The hard work has paid off, as Eason will start Saturday's season-opener against Memphis at Vaught-Hemingway Stadium.
"It's an honor to have the spot, but at any given moment, it can be taken away," Eason said. "I don't want to get the big head with the situation."
It wasn't supposed to take this long for Eason to make an impact on the Rebels' program. However, he struggled with weight and with ball security and seemed to occupy a spot in former coach Ed Orgeron's doghouse. In 21 games as a Rebel, Eason has 10 carries for 21 yards.
"I just can't wait until the game," Eason said. "I've waited two years. It won't be my first experience coming out here and seeing 60,000 (fans). I saw 60,000 before, but this will be my first experience with coming out and seeing 60,000 and actually starting. That's a big difference when you have the starting role. I just have to play the game I know how to play and do my job."
Eason emerged for spring practice as the No. 1 tailback, but all he heard about in the ensuing months was the imminent arrival of three freshmen tailbacks -- Enrique Davis, Devin Thomas and Brandon Bolden.

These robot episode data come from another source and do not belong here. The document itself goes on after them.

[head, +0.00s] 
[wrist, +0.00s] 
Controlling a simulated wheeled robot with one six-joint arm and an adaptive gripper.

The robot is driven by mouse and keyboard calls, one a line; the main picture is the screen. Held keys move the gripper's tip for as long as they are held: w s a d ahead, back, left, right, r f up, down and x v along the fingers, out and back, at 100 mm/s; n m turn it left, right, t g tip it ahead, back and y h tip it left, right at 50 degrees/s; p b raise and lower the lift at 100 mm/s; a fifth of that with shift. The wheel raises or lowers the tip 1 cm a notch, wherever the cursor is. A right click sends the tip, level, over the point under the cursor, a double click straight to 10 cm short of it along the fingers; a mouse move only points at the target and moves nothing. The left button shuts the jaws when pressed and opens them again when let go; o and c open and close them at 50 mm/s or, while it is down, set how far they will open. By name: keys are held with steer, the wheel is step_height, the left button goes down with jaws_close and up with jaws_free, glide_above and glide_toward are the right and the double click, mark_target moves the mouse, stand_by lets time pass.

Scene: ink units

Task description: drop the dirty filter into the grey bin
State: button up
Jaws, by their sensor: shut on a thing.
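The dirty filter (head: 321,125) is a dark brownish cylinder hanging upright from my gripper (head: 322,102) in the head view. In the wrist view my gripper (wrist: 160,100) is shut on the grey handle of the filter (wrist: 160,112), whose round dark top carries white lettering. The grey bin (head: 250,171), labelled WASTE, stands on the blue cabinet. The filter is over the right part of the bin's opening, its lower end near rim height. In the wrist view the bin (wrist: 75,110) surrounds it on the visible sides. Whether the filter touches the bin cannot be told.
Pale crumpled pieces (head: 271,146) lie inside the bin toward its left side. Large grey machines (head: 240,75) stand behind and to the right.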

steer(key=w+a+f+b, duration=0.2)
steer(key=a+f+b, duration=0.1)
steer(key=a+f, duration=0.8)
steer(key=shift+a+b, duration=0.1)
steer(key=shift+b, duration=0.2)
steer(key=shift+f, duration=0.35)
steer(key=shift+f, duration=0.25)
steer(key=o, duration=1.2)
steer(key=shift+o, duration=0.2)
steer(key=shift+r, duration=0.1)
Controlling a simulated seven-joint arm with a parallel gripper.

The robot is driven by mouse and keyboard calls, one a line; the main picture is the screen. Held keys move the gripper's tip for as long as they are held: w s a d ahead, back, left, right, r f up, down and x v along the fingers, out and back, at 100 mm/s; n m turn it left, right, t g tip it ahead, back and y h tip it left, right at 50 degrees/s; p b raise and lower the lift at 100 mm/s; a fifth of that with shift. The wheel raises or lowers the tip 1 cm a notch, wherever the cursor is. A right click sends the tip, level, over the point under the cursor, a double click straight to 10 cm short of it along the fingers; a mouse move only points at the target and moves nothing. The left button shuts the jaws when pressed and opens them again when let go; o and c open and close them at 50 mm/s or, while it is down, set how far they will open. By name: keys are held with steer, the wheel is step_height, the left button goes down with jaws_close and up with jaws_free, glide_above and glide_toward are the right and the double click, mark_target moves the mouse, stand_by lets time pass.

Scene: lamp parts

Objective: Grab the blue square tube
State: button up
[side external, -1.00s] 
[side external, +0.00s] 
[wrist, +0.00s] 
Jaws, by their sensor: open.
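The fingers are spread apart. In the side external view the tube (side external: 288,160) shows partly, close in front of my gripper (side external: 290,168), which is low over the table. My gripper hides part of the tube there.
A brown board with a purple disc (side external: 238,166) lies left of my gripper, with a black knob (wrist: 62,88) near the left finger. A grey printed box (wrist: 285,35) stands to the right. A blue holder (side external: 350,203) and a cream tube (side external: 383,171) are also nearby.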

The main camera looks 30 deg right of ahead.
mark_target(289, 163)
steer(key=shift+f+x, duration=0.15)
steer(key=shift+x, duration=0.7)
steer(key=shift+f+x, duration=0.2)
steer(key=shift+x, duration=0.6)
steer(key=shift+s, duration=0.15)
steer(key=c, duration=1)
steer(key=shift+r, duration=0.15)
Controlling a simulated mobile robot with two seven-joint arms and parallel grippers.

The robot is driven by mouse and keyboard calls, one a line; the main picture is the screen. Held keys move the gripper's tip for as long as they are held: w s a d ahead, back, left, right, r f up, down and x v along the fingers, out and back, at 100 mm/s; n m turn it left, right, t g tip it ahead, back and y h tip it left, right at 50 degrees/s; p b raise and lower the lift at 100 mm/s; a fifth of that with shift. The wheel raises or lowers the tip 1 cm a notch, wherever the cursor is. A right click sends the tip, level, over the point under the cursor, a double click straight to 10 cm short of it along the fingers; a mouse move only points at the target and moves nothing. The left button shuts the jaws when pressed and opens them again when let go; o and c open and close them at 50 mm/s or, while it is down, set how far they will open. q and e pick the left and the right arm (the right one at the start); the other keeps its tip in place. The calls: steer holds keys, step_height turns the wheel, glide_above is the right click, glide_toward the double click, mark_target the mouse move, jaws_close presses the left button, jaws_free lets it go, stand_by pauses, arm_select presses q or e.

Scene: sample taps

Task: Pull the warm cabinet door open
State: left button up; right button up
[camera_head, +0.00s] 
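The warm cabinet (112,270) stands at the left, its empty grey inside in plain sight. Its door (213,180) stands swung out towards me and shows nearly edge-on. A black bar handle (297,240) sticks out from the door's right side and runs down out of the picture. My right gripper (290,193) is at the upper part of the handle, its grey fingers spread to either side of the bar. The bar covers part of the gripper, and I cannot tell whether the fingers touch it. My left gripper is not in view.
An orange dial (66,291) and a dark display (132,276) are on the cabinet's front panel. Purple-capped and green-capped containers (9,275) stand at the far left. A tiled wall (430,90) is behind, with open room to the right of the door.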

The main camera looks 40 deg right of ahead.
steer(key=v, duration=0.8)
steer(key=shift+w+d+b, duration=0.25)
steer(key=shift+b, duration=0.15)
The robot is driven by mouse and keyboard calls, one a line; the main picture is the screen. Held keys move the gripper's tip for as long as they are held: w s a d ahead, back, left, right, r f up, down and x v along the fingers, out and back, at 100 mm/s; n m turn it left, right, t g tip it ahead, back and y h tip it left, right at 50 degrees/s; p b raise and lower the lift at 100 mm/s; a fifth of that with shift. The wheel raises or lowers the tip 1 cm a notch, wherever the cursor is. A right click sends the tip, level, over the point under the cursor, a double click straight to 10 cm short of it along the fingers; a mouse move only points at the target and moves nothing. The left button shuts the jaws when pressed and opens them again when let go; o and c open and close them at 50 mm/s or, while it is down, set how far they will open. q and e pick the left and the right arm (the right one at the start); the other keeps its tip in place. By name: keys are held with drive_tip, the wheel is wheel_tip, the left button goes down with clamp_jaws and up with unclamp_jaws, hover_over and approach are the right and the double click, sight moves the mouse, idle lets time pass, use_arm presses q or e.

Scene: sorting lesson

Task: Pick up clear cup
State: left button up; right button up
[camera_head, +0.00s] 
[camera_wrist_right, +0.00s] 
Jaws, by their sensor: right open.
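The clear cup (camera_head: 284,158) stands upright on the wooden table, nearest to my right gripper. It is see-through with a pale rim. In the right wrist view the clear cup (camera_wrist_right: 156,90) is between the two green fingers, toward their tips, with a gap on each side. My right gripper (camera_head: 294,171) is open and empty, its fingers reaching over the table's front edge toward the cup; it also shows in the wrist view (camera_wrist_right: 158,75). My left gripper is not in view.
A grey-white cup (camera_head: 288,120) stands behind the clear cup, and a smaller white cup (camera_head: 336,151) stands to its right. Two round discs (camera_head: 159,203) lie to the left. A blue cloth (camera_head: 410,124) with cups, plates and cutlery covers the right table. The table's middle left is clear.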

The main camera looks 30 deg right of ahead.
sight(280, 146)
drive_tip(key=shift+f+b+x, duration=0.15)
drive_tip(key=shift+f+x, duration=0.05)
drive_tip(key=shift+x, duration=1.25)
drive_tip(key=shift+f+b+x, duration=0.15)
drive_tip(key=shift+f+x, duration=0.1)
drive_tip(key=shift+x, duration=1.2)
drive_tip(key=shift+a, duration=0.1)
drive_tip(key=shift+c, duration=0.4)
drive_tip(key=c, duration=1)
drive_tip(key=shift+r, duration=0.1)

"I know the media has to do their thing," Eason said, laughing. "So it's nothing personal, but the whole time, I just knew I was going to work hard and try to keep my spot and just do what I could do and do the things I could control, like holding onto the ball and stuff like that. So far, I've been doing pretty good with that and can take that into the game and throughout the season."
Even with all of the hype, Eason said the freshmen running backs surpassed his expectations.
"Enrique has been doing a good job but Brandon is the underrated one," Eason said. "He was under the radar. He came in with a chip on his shoulder and he's been picking up on everything quick. He comes to me for advice and he's really impressed me so far. He's physical but as a freshmen, there are things you have to learn like how to block, how to run behind your pads, don't get too high and things like that. I try to teach him the little things, things that (BenJarvus Green-Ellis) tried to teach me when he was here. I just try to carry that over and be a mentor myself."
It's another sign of that aforementioned maturity and a reason why the soft-spoken Eason has emerged as a leader on the Ole Miss team.
"I never lose confidence," Eason said. "I knew we had good freshmen coming in and I knew we had Derrick Davis behind me. I just never for once just thought, 'I'm guaranteed this spot,' so I was just working hard like I was the No. 5 tailback, working hard all the time and doing whatever the coaches wanted me to do."